--- Start of RECORD EXCERPTS ---
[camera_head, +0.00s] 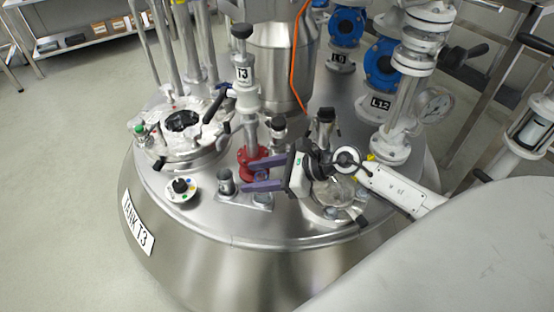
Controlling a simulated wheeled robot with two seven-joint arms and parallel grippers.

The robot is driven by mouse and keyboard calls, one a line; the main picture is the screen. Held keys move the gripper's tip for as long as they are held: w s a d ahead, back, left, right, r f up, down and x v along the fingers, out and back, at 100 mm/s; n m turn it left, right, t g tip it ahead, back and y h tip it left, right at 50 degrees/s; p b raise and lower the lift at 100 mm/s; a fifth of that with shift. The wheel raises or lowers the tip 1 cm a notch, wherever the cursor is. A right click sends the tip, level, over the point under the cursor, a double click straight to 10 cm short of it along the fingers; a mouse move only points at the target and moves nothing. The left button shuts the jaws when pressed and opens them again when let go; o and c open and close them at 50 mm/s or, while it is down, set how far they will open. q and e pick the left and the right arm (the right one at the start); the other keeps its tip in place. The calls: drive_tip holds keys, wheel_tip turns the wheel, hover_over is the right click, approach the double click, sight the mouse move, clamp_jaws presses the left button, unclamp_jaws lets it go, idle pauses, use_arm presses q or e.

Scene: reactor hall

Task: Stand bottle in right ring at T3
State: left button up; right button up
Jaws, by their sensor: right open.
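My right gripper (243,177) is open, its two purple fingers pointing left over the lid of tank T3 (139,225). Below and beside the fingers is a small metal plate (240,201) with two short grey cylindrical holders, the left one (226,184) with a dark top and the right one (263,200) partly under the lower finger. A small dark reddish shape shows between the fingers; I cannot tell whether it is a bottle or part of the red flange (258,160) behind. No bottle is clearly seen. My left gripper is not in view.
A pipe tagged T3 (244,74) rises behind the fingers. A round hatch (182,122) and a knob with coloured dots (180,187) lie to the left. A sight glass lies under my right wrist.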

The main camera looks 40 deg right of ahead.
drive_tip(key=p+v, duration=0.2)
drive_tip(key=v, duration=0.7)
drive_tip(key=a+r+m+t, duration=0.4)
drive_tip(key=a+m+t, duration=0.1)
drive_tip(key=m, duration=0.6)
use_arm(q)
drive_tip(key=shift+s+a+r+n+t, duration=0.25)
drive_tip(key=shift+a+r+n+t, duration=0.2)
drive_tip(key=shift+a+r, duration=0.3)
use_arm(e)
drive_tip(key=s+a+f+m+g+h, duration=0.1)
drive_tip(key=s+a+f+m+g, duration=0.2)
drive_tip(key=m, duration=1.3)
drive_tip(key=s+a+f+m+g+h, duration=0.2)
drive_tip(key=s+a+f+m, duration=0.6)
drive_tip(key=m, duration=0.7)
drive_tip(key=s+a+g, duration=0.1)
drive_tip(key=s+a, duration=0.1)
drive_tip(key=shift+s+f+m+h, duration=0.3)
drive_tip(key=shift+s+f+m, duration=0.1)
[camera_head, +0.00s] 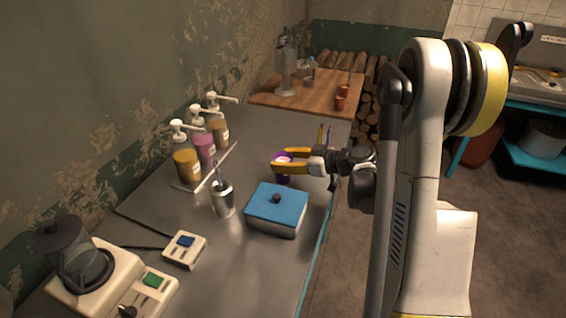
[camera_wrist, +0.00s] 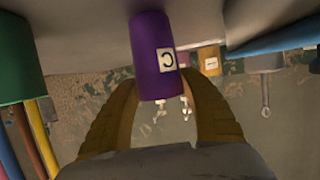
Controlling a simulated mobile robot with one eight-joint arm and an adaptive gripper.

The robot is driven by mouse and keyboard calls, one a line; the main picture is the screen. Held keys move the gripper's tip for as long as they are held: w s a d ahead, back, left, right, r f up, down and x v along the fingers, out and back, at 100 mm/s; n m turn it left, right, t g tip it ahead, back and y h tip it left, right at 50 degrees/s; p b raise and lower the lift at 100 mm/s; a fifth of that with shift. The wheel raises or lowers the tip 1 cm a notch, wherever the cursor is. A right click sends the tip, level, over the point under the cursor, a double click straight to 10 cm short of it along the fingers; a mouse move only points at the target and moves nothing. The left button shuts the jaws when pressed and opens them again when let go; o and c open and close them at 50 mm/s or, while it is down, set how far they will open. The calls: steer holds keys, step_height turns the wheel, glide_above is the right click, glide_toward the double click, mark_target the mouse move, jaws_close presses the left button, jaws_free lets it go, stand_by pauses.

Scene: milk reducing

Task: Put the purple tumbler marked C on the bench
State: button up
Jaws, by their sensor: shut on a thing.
--- End of RECORD EXCERPTS ---
--- Start of RECORD EXCERPTS ---
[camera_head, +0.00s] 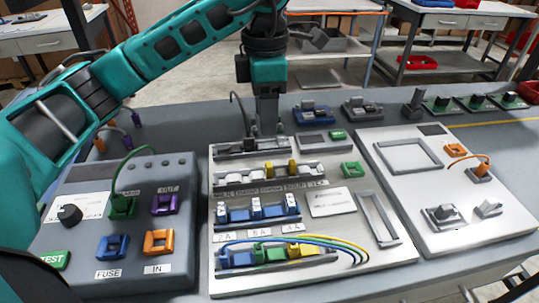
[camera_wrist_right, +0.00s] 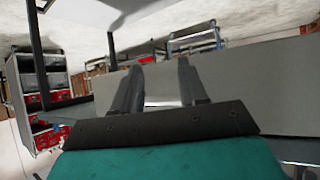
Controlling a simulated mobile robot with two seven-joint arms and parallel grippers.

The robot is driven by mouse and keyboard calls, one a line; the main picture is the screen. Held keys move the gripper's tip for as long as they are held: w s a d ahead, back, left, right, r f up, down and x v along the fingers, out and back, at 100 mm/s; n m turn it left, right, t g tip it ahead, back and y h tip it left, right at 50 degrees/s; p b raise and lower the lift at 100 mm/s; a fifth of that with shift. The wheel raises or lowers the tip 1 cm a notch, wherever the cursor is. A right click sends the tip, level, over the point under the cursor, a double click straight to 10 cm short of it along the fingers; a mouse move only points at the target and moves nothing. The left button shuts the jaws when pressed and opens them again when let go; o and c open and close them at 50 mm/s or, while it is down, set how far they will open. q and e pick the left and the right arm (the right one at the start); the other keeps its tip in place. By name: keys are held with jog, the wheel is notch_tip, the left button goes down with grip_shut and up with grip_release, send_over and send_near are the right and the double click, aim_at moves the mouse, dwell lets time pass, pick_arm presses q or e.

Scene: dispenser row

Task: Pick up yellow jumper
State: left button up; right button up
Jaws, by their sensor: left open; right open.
--- End of RECORD EXCERPTS ---
Select and copy each line from the data that includes the word "Task".

Task: Stand bottle in right ring at T3
Task: Put the purple tumbler marked C on the bench
Task: Pick up yellow jumper

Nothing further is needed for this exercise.